/automated-metadata-generation

A library for automated metadata generation

Primary LanguagePythonOtherNOASSERTION

Automated Metadata Generation (amg)

This project takes metadata from disparate sources, homogenizes them, and then writes out to common metadata formats. Right now, STAC and FGDC metadata writes are supported.

Documentation Status

Build Status

codecov

Installation

This is an alpha library, so the only installation is a development install. To install:

  • clone this repository
  • cd into the repository
  • and create a conda environment using conda create -n amg -f environment.yml
  • then activate the conda environment conda activate amg
  • finally, install this library python setup.py develop

Development Installation

Is identical to the standard installation except the dev environment.yml should be used in the third step:

conda create -n amg -f environment-dev.yml

Example usage:

Here is a simple example (though the source data are not currently available for download to run as if this were a tutorial).

import json

from amg.isismetadata import IsisMetadata
from amg.fgdcmetadata import FGDCMetadata
from amg.gdalmetadata import GDALMetadata
from amg.formatters.stac_formatter import to_stac
from amg import UnifiedMetadata

fgdc = FGDCMetadata('sample2.xml')
gd = GDALMetadata('s0413742778.equi.cub')
imd = IsisMetadata('s0413742778.equi.cub')
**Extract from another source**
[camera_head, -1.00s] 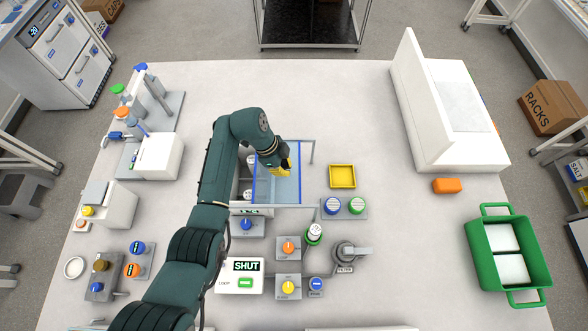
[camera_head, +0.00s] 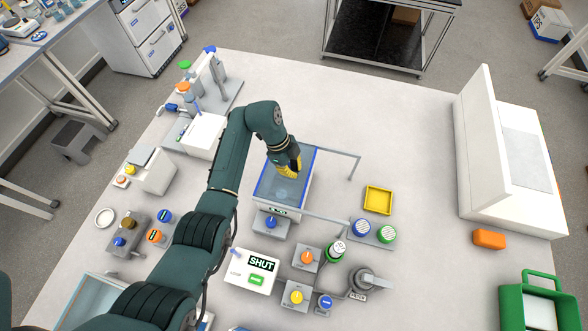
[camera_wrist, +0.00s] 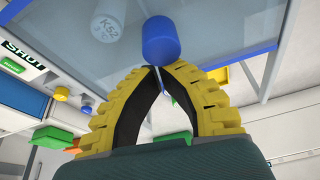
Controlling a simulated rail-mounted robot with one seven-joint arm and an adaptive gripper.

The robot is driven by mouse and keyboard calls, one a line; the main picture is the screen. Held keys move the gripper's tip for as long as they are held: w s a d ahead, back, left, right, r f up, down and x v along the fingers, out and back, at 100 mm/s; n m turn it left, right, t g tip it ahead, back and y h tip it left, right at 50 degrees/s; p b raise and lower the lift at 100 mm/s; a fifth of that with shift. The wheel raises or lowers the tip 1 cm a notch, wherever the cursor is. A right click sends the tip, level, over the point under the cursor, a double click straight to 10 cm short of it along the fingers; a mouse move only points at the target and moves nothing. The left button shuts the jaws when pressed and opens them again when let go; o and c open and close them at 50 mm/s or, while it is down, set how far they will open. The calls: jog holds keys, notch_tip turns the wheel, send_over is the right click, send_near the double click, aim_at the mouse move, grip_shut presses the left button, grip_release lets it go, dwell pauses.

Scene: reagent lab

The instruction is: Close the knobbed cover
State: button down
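The knobbed cover (camera_head: 270,185) is a clear, blue-edged sliding panel. In the head view it lies over the box (camera_head: 291,212), with its rails (camera_head: 338,153) running out bare to the right. Its blue knob (camera_wrist: 168,38) shows in the wrist view; my gripper hides it in the head view. A white bottle marked K52 (camera_wrist: 108,26) shows through the clear panel. My gripper (camera_head: 291,174) is over the cover. In the wrist view its yellow fingers (camera_wrist: 160,68) come together at the tips, right at the knob's lower end, with no clear grip around it.
A white panel (camera_head: 240,274) reading SHUT with a green button and several knobbed grey blocks stand in front of the box. A yellow tray (camera_head: 378,200) and two capped bottles (camera_head: 386,233) are to the right. A white stand (camera_head: 487,150) is farther right. The table behind the rails is clear.

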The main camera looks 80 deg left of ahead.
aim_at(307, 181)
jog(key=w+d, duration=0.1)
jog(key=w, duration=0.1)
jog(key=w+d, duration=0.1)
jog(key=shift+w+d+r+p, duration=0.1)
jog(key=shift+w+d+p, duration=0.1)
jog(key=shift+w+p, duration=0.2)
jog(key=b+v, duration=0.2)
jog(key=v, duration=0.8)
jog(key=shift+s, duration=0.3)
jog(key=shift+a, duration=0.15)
overrides = {'license': 'PDDL-1.0',
             'missions':['Voyager 1', 'Voyager 2', 'Galileo']}

mappings = {'bbox':IsisMetadata}

record = UnifiedMetadata([fgdc, gd, imd], overrides=overrides, mappings=mappings)
as_stac = to_stac(record)
as_stac.validate()
json.dumps(as_stac.to_dict(), indent=2)

In this example three different metadata sources are imported from the amg library: IsisMetadata, FGDCMetadata, GDALMetadata. These three sources are then read into three variables (fgdc, gd, and imd). Each of these classes are a wrapper around an udnerlying I/O API and expose a set of properties with common names when common metadata can be retrieved (e.g., IsisMetadata an GDALMetadata box expose a bbox property as both sources can provide information about a data set's spatial bounding box.).

Next, a dict of overrides are defined. Overrides are used to override default properties on the metadata classes. Effectively, these are hard coded values that supersede any information that might be available via one of the metadata classes.

Then, a dict of mappings are defined. A mapping explicitly identifies which metadata source should be used to get a piece of metadata. In the example above, the code ensures that the bbox property comes from the IsisMetadata object and not the FGDCMetadata object.

The UnifiedMetadata class is the library's homogenizer that takes in the disparate metadata sources and can then be queried for metadata attributes usining the common metadata vocabulary.

Finally, the record, a UnifiedMetadata Object is passed to a to_stac function to return a STAC compliant metadata record. This record is valiated using the remote schema and then dumped as JSON.